Avec Argos, un jeune Berger d’Auvergne, Marie Pichenet, également formatrice à l’Infa auprès des futurs moniteurs-éducateurs ou accompagnants éducatif et social (AES), peut aborder la problématique du harceleur/harcelé. “Il est génial pour ça ! On va apprendre à dire non au chien, qu’on ne veut pas le subir. C’est un effet miroir : on va essayer de mieux faire comprendre ce que peut ressentir une victime. Notre cerveau fonctionne mieux par le jeu, le ludique, il faut mettre du sens dans nos actions.”
Sublimer les qualités innées des animaux
Reyka, elle, va intervenir dans l’école de Puycapel, après les vacances scolaires, dans le cadre du Programme d’éducation à la connaissance du chien et au risque d’accident par morsure (Peccram). “Cette formation devrait être obligatoire, comme les premiers secours… Je vais donner des billes aux enfants pour qu’ils aient moins peur et qu’ils sachant comment réagir face à un chien qu’ils connaissent ou qu’ils ne connaissent pas. Lors de la première séance, je vais amener des peluches, histoire qu’ils ne soient pas stressés, sinon ils ne retiendront rien.” Trois séances sont au programme pour les maternelles, six pour les plus grands, dans le cadre des temps d’activités périscolaires.
Aucun des animaux de Marie n’a été dressé. “Ce ne sont pas des chaussettes ni de la pâte à modeler. C’est plutôt un levier pour entrer en contact avec les gens, pas une attraction.” Elle les observe, voit comment ils se comportent, les teste (“Je veux être sûre de mes animaux”) et en tire le meilleur : “C’est la sublimation. Nala, je profite de sa façon d’être pour apaiser les gens. Le ronronnement est proche de notre fréquence cardiaque, c’est naturel chez les chats. Elle aime faire ça. Chez nos chiens, on utilise leurs compétences innées. Au départ, je pensais qu’Only n’était pas faite pour la médiation. Et puis un soir, elle m’a accompagnée sur mon lieu de travail. Elle a regardé une dame assez agitée, elle ne l’a pas touchée. La dame s’est concentrée sur Only, qui est très douce, et on a pu faire ce qu’on avait à faire sans prendre le risque qu’elle se blesse. Maurice, le coq, a un petit caractère bien sympa. Il s’intéresse à l’humain. Je lui fais faire quelques exercices et je lui apprends que se faire caresser, ça peut être bien !” Maurice l’a semble-t-il bien compris, bien décidé à rester sur l’épaule de Marie plutôt que de rejoindre ses congénères.

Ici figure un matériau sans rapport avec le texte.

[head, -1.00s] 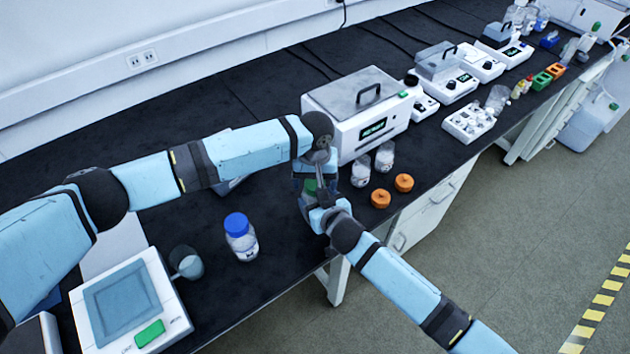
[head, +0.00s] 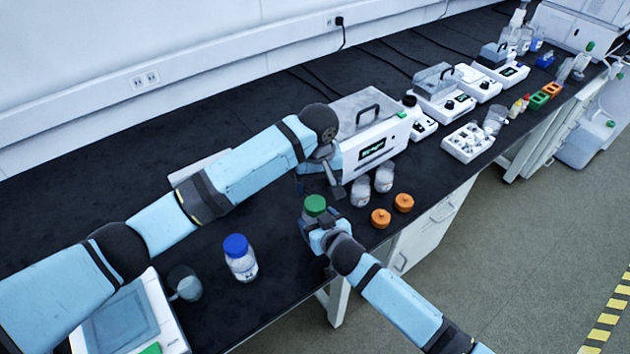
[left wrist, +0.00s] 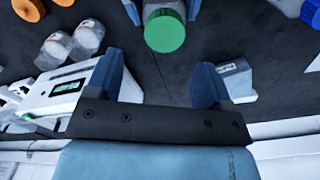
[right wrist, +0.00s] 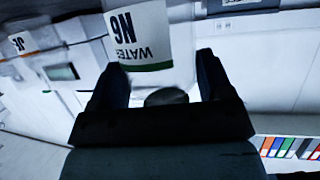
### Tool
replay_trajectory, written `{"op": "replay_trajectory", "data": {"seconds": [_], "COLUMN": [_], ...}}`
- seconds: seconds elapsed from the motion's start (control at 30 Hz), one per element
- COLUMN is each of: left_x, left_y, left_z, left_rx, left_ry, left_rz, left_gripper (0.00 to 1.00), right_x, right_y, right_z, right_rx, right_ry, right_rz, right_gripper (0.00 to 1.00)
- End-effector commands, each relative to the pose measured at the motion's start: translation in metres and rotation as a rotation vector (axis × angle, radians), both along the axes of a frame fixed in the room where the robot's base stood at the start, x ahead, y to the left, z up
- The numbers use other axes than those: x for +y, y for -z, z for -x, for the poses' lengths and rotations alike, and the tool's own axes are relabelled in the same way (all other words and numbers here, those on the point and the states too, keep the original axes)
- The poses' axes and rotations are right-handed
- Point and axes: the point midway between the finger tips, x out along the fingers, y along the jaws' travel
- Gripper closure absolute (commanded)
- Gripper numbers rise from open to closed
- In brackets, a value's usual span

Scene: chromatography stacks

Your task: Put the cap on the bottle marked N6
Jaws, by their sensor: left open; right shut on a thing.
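The green cap (head: 314,205) sits on top of the bottle marked N6, whose body my right gripper mostly hides in the head view. In the right wrist view the bottle (right wrist: 150,40) shows its label, WATER N6, upside down. My right gripper (head: 320,230) is shut on this bottle near the bench's front edge. My left gripper (head: 328,180) is open and empty, just behind the cap and apart from it. In the left wrist view the cap (left wrist: 165,33) lies out ahead of the open fingers (left wrist: 158,80).
Two clear jars (head: 361,191) and two orange caps (head: 381,218) stand to the right, beside a white instrument (head: 372,150). A blue-capped bottle (head: 241,262), a beaker (head: 184,283) and a balance (head: 125,315) stand to the left. The bench between is clear.

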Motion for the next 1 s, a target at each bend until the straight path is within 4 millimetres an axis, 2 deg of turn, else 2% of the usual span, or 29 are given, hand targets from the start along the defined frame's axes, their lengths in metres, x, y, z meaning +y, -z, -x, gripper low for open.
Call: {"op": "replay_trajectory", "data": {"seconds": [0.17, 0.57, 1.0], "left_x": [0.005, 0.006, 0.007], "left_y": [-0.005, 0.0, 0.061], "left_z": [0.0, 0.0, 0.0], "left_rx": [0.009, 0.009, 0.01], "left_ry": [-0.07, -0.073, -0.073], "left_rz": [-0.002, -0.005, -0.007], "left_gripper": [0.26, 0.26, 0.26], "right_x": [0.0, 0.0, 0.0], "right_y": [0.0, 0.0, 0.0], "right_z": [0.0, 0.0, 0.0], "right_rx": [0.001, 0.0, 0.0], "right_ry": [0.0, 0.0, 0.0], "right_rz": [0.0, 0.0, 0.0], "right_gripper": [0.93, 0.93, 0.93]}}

“J’ai trois chats mais le mâle, je me suis rendu compte que la médiation, il n’y a pas trouvé grand intérêt ! Tous n’y prendront pas du plaisir. Ils aiment les humains, mais de loin ! Ils ne se sentent pas médiateur. L’animal est une excuse pour créer du lien, il nous aide et il faut écouter son inconfort sinon ils vont se servir de leur tête, de leurs pattes,… pour nous le faire comprendre. Chez eux aussi, il y a le consentement. Ils sont doués de sentiment et d’émotion et nous sommes garants de leur bien-être et de la sécurité du public. Si un âne lève le sabot en randonnée par exemple, je fais une pause.”

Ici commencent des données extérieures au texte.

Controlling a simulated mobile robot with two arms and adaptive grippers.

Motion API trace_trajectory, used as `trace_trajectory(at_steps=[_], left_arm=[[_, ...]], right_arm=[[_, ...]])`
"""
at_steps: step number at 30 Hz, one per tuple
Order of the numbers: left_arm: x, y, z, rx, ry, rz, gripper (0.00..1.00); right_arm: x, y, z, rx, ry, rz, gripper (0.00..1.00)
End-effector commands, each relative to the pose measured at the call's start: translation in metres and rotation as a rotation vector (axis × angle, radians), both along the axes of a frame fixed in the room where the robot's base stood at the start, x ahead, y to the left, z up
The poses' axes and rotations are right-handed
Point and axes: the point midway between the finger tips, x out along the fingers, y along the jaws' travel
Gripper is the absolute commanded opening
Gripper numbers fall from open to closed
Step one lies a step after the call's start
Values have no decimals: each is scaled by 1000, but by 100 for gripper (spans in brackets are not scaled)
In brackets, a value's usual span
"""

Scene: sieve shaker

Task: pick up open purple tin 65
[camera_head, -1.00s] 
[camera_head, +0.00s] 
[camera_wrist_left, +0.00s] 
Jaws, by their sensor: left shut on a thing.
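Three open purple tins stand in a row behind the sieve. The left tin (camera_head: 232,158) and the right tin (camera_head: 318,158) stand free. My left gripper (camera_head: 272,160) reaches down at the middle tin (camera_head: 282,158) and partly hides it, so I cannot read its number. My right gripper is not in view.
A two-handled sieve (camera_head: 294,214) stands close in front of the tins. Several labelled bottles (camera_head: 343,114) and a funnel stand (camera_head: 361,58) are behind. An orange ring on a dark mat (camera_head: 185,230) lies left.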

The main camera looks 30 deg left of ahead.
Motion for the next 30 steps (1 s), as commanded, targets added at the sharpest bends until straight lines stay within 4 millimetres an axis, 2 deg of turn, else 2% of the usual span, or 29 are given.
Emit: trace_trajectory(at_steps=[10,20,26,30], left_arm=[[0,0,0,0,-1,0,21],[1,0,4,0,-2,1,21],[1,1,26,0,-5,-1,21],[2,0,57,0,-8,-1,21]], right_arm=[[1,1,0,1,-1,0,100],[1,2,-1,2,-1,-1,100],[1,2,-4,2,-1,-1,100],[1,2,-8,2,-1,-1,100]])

Pogo, 15 ans, et Éole, plus de 25 ans, sont justement dédiés à cette activité saisonnière, développée en 2020 par Marie, Les Bergers d’Espradel. “Ils sont plus connus que moi dans le Cantal ! Même si ce n’est pas facile, je leur ai montré que ça pouvait être sympa la rando. Ils sont récompensés, et ils ont des pommes et des carottes, des petits plus qui font du bien ! Maintenant, quand ils voient l’escargotine, ils chantent !” Un âne peut vivre jusqu’à 45 ans et travailler au moins 30 ans, à condition d’en prendre soin : ostéo, dentiste, ils sont traités “comme des sportifs ici !”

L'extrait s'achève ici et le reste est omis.